Widmen wir uns stattdessen lieber den interessanteren Stellen der Handlung: denen nämlich, wo das Drehbuch von der gewählten Formel abweicht. Und diese Stellen sind, aufs Ganze gesehen, erstaunlich zahlreich.
Schwärzer als man meint
Zuerst einmal: Der Grundton ist wesentlich schwärzer, als es die Werbung suggeriert. Constance etwa, die Studentin, ist längst nicht so unbekümmert, wie es ihr Gesichtsausdruck auf dem Filmplakat glauben macht.
Ihr Studienaufenthalt in Paris ist unverborgen eine Flucht vor ihren Eltern, und karrierere-technisch ist sie eine null.

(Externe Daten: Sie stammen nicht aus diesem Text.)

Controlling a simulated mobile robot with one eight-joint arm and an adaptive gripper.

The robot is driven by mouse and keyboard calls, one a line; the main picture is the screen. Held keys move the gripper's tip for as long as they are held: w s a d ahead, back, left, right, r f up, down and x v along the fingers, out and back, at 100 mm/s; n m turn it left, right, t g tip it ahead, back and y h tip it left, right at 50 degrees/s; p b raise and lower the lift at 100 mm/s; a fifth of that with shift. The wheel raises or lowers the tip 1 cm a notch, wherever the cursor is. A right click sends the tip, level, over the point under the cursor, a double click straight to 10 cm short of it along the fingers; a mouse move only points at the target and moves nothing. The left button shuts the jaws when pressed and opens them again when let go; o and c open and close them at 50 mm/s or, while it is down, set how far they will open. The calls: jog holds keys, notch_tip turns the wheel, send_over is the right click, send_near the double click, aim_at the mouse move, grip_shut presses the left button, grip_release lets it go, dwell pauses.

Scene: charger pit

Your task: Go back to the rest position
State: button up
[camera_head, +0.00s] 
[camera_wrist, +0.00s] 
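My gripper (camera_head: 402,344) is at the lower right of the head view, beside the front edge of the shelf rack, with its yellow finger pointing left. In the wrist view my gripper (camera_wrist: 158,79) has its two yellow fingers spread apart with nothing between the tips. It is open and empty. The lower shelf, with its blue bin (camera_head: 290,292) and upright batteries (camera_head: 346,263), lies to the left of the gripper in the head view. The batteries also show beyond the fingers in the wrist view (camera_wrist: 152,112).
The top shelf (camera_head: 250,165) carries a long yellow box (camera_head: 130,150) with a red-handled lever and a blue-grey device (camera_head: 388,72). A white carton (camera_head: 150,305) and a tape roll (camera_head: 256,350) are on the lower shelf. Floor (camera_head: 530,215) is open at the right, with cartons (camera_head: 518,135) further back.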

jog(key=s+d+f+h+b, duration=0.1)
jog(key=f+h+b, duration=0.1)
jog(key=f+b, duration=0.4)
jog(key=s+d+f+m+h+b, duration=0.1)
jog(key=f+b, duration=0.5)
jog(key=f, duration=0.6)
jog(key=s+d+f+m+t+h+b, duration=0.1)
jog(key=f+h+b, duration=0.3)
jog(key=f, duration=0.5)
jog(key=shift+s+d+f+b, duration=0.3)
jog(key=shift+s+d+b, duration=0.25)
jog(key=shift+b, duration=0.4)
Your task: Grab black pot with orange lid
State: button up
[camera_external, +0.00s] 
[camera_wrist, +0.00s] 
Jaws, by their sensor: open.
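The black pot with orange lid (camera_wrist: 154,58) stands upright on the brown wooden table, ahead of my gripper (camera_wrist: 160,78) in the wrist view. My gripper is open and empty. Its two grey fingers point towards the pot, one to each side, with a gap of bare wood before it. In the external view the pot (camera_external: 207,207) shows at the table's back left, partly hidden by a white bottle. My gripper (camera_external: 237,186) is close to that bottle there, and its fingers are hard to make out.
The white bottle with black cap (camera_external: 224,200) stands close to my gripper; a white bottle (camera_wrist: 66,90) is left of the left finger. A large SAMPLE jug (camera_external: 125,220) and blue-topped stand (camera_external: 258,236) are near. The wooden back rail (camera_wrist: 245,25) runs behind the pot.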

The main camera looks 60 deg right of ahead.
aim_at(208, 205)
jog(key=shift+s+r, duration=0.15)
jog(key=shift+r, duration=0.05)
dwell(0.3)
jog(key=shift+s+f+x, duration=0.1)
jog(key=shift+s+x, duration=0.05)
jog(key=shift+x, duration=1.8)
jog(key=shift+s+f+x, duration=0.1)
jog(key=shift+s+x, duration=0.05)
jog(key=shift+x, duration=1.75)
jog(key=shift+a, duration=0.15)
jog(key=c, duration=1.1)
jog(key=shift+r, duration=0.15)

Aus Nervosität verbockt sie systematisch Prüfungen, worüber sie dann ihre Familie belügt. Entsprechend ernst sind ihre Geldsorgen.
Und auch Monsieur Henris ständige Gereiztheit hat einen düsteren Hintergrund: In seiner Vergangenheit hat sich mindestens eine Tragödie abgespielt.
Ein verächtlicher Plan
Diese Aspekte der Figuren verleihen dem Film eine ungeahnte Tiefe. Doch der Clou, der die Geschichte dann ins Rollen bringt, ist einer trivialen Boulevard-Komödie würdig: Henri bittet Constance darum, dass sie seinen Sohn verführt.
Nicht etwa, weil er die beiden gern zusammen sähe. Sondern weil ihm die aktuelle Lebenspartnerin seines Sohnes nicht in den Kram passt, und er dessen Beziehung gern platzen sähe.
Das ist nicht nur bösartig, das ist machiavellistisch. Gerade weil wir hier nicht in einem groben Schwank sind, sondern unter fein gezeichneten Figuren, wirkt dieses Vorhaben umso deplatzierter. Dass der Plan mit grosser Wahrscheinlichkeit scheitern wird und im Mittelteil für vergnügliche Verwirrung sorgt, ändert nichts daran: So tief sinkt nicht mancher.
Die Franzosen können das
Aus dieser Amoral heraus entsteht letztlich die Spannung von «L'étudiante et Monsieur Henri»: Bis sich am Schluss alles wieder einrenkt und Tränen der Rührung fliessen können, muss mit diesem Henri doch ein ziemliches Charakterschwein rehabilitiert werden.
Nur darf man nicht vergessen: Die Franzosen können das. Sie können es seit Molière. Und seit Louis de Funès.